In the UK, homes have a constant supply pressure of electricity at 230 volts, but the appliances that we use need different amounts of electricity at this same pressure to work.
For this reason, the electrical current needs to be measured, but, because the electrons that carry the electrical charge are so small, and because their movement is so fast, trying to measure them individually would be impossible. It could be likened to buying sugar by asking for the quantity to be counted individually by the grain. To avoid such a situation we buy sugar by weight.
Similarly, electrons are grouped together into a unit known as a Coulomb, with one Coulomb representing over six times a million, million, million electrons! Combining such a vast group of electrons into one unit makes it possible to measure how many Coulomb pass a certain point each second rather than the individual electron.

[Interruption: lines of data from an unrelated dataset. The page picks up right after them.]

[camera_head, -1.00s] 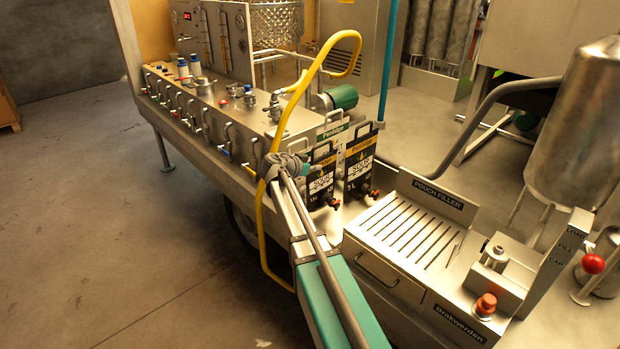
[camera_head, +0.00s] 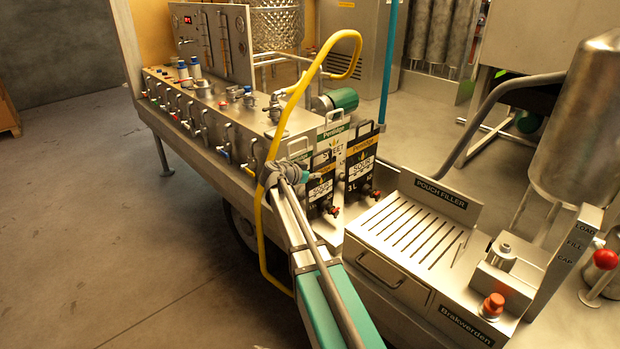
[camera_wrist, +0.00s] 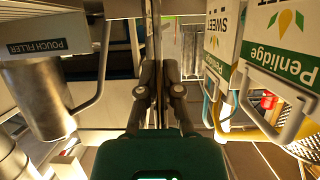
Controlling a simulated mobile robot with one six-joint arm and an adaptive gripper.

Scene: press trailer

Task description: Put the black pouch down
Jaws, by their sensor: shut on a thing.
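My gripper (camera_head: 292,170) is shut on the nearer black pouch (camera_head: 321,185), which has a small red-and-black tap low on its front. The pouch hangs upright in front of the bench end, and I cannot tell whether its base touches anything. In the wrist view my gripper (camera_wrist: 158,85) has its fingers closed together, with the held part seen edge-on as a thin strip. A second black pouch (camera_head: 362,168) stands to the right and a little behind, apart from the held one.
White-and-green pouches (camera_head: 336,133) stand just behind; they show large in the wrist view (camera_wrist: 283,42). The slatted pouch filler tray (camera_head: 408,232) to the right is bare. A yellow hose (camera_head: 262,235) loops close by my gripper. A metal tank (camera_head: 582,130) stands at right.

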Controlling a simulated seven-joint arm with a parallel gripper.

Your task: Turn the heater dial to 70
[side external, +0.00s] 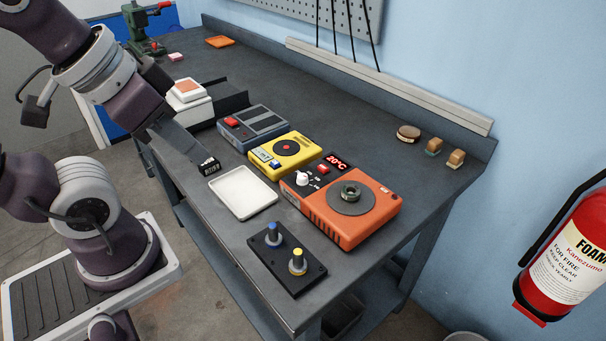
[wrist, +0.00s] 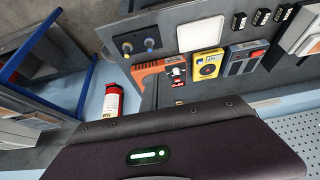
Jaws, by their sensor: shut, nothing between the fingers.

This combination of the Coulomb and a measure of time brings us to Amperes (Amp). Therefore, when a Coulomb of charge moves past a point within a second, the strength of the electric current is one ampere, one AMP, or 1A.
Again if we use the principle of water pressure, it too can serve to illustrate the amperage or flow of electricity in this way; The rate at which water flows at a constant pressure could be measured by the amount that comes out of the pipe at any given time, but if the diameter of the pipe was increased and the same pressure maintained, the flow of water would also increase.
In electrical terms, if the pressure of 230 volts was to remain constant, the rate at which the electricity flows is increased to individual appliances by the size of cable feeding it. The cable supplying an electric cooker, for example, would be much larger than the cable supplying a table lamp.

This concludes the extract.